Theme: Why the God-Man?
In this week’s Christmas lessons, we reflect on the wonder of the coming of the Lord Jesus Christ, and of God’s great love for lost and helpless sinners.
Scripture: Luke 1:26-38
The great medieval theologian, Anselm of Canterbury, wrestled with this idea of the necessity of God becoming man. In fact, it is the title of his well-known book, Cur Deus Homo (Latin for “Why the God-Man?”).
Suppose the question had been raised to Anselm, “Isn’t it absurd that the God of the universe should become man?” In his book, he in a sense answers that question. He investigates the matter and concludes that the reason for the God-man is actually the wisdom of almighty God. God created and loved man, and made man to have fellowship with him. Yet man fell. Anselm said that God did not wish that man, having fallen into sin and being lost by virtue of his sin, should be left to perish.

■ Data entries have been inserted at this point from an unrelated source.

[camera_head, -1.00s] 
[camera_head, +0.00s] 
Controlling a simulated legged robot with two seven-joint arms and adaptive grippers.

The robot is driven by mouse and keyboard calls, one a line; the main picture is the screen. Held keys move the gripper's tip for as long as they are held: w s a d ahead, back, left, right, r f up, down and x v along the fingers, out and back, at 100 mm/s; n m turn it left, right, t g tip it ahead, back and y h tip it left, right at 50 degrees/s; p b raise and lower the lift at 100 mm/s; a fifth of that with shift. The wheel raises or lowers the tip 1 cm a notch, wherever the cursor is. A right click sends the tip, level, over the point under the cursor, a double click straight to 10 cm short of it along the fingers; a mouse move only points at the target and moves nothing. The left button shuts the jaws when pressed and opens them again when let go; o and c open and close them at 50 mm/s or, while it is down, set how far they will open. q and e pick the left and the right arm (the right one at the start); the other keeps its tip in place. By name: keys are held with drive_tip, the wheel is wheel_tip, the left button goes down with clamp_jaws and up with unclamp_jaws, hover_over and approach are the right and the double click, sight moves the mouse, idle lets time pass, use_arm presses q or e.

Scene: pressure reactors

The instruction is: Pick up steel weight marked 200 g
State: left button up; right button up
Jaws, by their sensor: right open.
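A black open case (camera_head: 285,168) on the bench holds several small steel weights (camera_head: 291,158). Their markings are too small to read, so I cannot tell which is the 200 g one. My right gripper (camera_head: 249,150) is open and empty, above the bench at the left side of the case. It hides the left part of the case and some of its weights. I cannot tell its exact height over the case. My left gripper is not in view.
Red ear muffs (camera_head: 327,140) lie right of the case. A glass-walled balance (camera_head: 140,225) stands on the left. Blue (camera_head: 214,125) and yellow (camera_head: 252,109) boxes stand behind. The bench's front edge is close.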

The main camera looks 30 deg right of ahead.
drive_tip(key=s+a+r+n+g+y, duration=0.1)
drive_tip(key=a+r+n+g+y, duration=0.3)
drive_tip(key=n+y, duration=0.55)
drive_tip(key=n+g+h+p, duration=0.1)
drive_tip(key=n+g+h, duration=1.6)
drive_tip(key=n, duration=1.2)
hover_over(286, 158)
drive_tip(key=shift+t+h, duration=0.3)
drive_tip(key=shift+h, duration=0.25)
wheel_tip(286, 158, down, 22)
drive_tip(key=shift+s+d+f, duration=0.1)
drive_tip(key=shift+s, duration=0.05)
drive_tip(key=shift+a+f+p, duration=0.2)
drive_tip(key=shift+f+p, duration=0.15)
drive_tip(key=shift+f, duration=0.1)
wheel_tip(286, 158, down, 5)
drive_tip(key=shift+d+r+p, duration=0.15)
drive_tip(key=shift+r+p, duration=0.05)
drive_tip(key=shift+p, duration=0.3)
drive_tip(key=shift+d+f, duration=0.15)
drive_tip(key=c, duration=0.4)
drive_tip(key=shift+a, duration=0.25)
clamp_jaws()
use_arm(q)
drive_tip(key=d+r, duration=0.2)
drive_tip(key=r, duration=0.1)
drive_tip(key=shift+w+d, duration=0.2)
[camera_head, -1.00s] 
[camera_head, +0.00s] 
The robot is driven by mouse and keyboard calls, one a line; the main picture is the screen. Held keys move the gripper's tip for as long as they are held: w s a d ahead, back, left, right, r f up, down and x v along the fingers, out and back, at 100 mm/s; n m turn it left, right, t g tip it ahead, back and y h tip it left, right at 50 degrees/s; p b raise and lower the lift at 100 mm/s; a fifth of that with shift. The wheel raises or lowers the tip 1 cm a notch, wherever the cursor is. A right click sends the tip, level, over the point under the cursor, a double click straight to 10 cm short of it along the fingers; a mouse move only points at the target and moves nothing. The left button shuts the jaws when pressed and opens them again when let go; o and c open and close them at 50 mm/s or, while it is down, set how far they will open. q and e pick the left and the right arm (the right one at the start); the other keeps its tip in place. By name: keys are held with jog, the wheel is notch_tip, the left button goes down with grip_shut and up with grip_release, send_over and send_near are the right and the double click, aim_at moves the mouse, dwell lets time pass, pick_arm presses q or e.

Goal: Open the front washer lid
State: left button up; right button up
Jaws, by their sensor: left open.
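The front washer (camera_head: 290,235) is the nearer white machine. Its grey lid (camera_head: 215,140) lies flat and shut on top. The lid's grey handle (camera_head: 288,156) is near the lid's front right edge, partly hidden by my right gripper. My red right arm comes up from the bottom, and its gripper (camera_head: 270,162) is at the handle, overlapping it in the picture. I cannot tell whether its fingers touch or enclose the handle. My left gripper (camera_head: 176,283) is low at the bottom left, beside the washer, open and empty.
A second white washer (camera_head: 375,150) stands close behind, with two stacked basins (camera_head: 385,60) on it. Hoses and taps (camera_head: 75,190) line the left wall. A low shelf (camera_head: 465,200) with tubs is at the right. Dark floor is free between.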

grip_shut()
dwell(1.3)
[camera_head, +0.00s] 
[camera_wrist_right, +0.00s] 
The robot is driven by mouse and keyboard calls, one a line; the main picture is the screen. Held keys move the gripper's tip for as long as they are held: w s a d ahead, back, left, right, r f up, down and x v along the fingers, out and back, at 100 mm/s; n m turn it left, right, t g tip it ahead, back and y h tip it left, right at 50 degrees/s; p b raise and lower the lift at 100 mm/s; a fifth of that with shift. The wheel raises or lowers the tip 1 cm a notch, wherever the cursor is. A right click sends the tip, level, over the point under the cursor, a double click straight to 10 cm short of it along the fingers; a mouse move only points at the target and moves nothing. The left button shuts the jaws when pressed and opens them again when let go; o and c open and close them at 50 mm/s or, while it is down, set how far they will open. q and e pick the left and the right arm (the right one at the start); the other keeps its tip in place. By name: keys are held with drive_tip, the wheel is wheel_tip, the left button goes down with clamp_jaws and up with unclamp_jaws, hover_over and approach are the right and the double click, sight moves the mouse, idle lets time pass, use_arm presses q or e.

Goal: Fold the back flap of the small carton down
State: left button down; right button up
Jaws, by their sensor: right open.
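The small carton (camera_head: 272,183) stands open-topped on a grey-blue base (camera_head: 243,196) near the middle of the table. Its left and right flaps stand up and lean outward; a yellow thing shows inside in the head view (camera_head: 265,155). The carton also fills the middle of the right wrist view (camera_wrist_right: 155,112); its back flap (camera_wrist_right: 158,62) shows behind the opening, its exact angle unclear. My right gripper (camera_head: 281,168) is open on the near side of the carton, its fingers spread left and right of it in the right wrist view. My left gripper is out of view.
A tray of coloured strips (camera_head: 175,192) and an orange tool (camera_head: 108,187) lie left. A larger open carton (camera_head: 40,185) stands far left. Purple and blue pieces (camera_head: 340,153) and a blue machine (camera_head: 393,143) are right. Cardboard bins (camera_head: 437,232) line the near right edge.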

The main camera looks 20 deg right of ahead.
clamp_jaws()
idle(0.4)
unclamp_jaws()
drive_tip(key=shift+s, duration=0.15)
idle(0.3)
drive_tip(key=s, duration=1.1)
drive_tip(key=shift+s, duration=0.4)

Thus, it was necessary that when God had created him in the first place, knowing that he would fall, should intervene for his salvation. This led Anselm to ask, “How is that to be done?” The sin that man has committed is against God. Man is the one who must make the restitution, and yet as a sinner is unable. As Anselm explained it, the debt is so great that no mere man can make it right. The only person in the universe who can possibly make it right is God.
What a dilemma! Man must pay the debt, but only God can pay it. How can that be resolved? Anselm answered that it is resolved in the incarnation, as the Bible itself teaches. It is an infinite payment that is required, which only God can make. Man, being finite, is incapable of making what is owed to God. But because God is infinite, he cannot die. The only way man’s sin can be dealt with is if the infinite God becomes man, and as man satisfies the debt that sinful man owes to the infinite and holy God.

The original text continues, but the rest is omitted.